My friend Nathan pinged me today asking me for help optimizing the lexer for some weird language he's building. Well, actually, our conversation started,
Sigh, rly wish CL had &mut references other than using macros instead of functions
i do not wish that
but they’re easy to emulate using clojures or conses as something like Cell
I mean I don't wish they were as pervasive as in rust
But in eg my parser I've got a bunch of state I'd like to be stack allocated, but shared between things
I brainstormed some ways he could accomplish that (the options I proposed were either putting the state in a struct and
dynamic-extent allocating an instance, or putting it in a
let and writing all the functions that operate on it in an inner
labels). But eventually he let slip that he actually wanted to get his lexer to run at 1MiB/s or faster, and stack-allocating its state was one of his thoughts of how he might do it.
Now, not to sound too full of myself, but I consider myself an expert in optimizing Common Lisp code. The first thing I told him to do was to compile with
(optimize (speed 3) (safety 1) (debug 0)). Oddly, the effects were very platform-dependent; on an Intel i7, that saw a speedup of a few percent, but on an Arm A72, it was a few percent slower, because somehow it garbage collected more. Keep in mind that we weren't particularly collecting rigorous data; we were looking for low-hanging fruit, not micro-optimizations.
I asked him to send me the source, and it turned out that all of his data was in CLOS classes. (More specifically, he'd worked out some whacky arcana with the metaobject protocol to make CLOS classes with read-only slots. I've always said "just don't mutate them," but hey, to each their own, I guess.) Now I love CLOS. But it's slow as hell. And it gets way slower as soon as you start messing with the MOP. The strategy I advocate for is, develop your prototype using CLOS, and then, if you need it to be faster, convert it to using
defstruct. So that's what I did.
defstruct already supports defining structures with read-only slots, so we didn't even have to resort to my laissez-faire "just don't mutate it" attitude. I grepped for
defclass in his project, replaced every instance with a similar
defstruct, and then replaced all the
make-instance calls with structure constructors for good measure. He wasn't using multiple inheritance (or any inheritance at all, actually), so the changes were trivial, and purely syntactic. No changes to logic required.

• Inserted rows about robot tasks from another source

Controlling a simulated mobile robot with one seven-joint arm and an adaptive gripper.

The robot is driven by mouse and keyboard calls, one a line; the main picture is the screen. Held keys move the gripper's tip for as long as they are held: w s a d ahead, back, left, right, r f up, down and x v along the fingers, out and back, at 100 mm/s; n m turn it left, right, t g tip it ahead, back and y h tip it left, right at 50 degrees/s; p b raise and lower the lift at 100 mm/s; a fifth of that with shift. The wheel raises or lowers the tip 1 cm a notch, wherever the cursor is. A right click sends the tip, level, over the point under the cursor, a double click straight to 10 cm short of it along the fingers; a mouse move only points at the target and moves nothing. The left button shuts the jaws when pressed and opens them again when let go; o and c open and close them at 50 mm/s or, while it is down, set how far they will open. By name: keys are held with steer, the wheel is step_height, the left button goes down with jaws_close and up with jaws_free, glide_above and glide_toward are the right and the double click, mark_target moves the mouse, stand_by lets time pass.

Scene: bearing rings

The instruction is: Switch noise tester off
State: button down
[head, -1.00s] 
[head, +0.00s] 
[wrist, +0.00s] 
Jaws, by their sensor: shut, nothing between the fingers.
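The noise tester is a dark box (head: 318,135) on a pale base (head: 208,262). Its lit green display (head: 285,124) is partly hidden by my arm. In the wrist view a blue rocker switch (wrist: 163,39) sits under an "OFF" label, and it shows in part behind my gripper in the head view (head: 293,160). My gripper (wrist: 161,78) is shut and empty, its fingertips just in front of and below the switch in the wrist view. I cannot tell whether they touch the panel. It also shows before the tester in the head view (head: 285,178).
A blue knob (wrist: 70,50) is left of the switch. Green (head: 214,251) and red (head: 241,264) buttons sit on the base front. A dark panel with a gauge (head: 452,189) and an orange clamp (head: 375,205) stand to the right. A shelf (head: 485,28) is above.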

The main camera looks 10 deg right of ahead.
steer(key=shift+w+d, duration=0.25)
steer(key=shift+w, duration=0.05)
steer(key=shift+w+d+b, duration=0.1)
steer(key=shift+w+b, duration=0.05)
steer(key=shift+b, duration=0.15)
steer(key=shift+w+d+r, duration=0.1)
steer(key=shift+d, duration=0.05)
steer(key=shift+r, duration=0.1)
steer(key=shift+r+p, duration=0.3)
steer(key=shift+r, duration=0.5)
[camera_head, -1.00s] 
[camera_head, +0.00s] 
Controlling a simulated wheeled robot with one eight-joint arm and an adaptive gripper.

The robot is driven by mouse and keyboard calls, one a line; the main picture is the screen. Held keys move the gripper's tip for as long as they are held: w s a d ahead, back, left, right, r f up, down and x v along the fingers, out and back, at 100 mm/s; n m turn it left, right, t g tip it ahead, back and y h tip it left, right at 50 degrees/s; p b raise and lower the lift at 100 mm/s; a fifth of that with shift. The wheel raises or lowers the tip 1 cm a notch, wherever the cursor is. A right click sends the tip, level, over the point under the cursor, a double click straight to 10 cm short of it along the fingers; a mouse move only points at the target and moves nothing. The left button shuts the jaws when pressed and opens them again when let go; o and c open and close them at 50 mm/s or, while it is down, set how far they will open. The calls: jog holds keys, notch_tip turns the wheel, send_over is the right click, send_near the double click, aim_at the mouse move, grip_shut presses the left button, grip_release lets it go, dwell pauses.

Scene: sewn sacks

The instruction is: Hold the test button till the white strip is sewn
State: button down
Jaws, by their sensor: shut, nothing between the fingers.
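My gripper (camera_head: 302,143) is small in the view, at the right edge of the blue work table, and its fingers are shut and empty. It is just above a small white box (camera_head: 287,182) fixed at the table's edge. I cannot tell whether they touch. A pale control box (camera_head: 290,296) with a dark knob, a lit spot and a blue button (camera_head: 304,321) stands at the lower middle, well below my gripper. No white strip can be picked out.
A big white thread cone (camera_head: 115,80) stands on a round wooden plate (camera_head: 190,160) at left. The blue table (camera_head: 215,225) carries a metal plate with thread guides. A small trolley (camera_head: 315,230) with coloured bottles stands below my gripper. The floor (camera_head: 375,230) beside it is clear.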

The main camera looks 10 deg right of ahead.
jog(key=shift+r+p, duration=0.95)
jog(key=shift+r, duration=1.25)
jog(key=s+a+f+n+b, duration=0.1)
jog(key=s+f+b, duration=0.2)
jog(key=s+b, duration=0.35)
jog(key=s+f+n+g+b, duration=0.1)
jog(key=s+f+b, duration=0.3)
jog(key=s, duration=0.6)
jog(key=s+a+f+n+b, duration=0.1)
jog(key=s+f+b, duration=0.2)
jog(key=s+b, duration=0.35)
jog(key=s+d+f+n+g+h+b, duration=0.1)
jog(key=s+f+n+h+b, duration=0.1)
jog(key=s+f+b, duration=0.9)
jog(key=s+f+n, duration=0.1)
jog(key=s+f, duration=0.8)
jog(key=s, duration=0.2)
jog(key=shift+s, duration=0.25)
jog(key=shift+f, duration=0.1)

So I ran his benchmark on my m1 MacBook Air, and the speedup was absurd. For the old version, SBCL's
Evaluation took: 3.155 seconds of real time 3.112716 seconds of total run time (2.781656 user, 0.331060 system) [ Run times consist of 0.358 seconds GC time, and 2.755 seconds non-GC time. ] 98.67% CPU 66 lambdas converted 1,614,459,488 bytes consed
The new version, just replacing CLOS classes with
defstruct structs, showed:
Evaluation took: 0.680 seconds of real time 0.664909 seconds of total run time (0.543139 user, 0.121770 system) [ Run times consist of 0.125 seconds GC time, and 0.540 seconds non-GC time. ] 97.79% CPU 15 lambdas converted 405,298,304 bytes consed
So obviously, 3.155s is like 4.5x as long as 0.680s. But also, the CLOS version is consing roughly 4x as much to produce the same number of objects (or at least, objects visible to his code). This doesn't particularly surprise me, but I think it may be unexpected to people less familiar with the internals of Common Lisp. The short version is that CLOS is the most powerful object system on the market, and implementing it efficiently is really hard. In particular, supporting dynamic (re-)definition of classes and methods means there's a lot of state, a lot of lookups, and a lot of caching.
I'd like to point out, just in case: the lesson here is not "don't use CLOS because it's slow." CLOS is a fantastic tool, especially for interactive development. The lesson is, write your code with CLOS, and if you're concerned about needing it to be fast, stick to the subset of CLOS that corresponds to
defstruct. Then, once you get to a place of actually caring about performance, try replacing your classes with structs. Start with the classes that you construct many instances of and access a lot; rarely-used classes won't matter.
Now go forth and impress your friends with your ability to make their code run several times faster in 10 minutes of editing!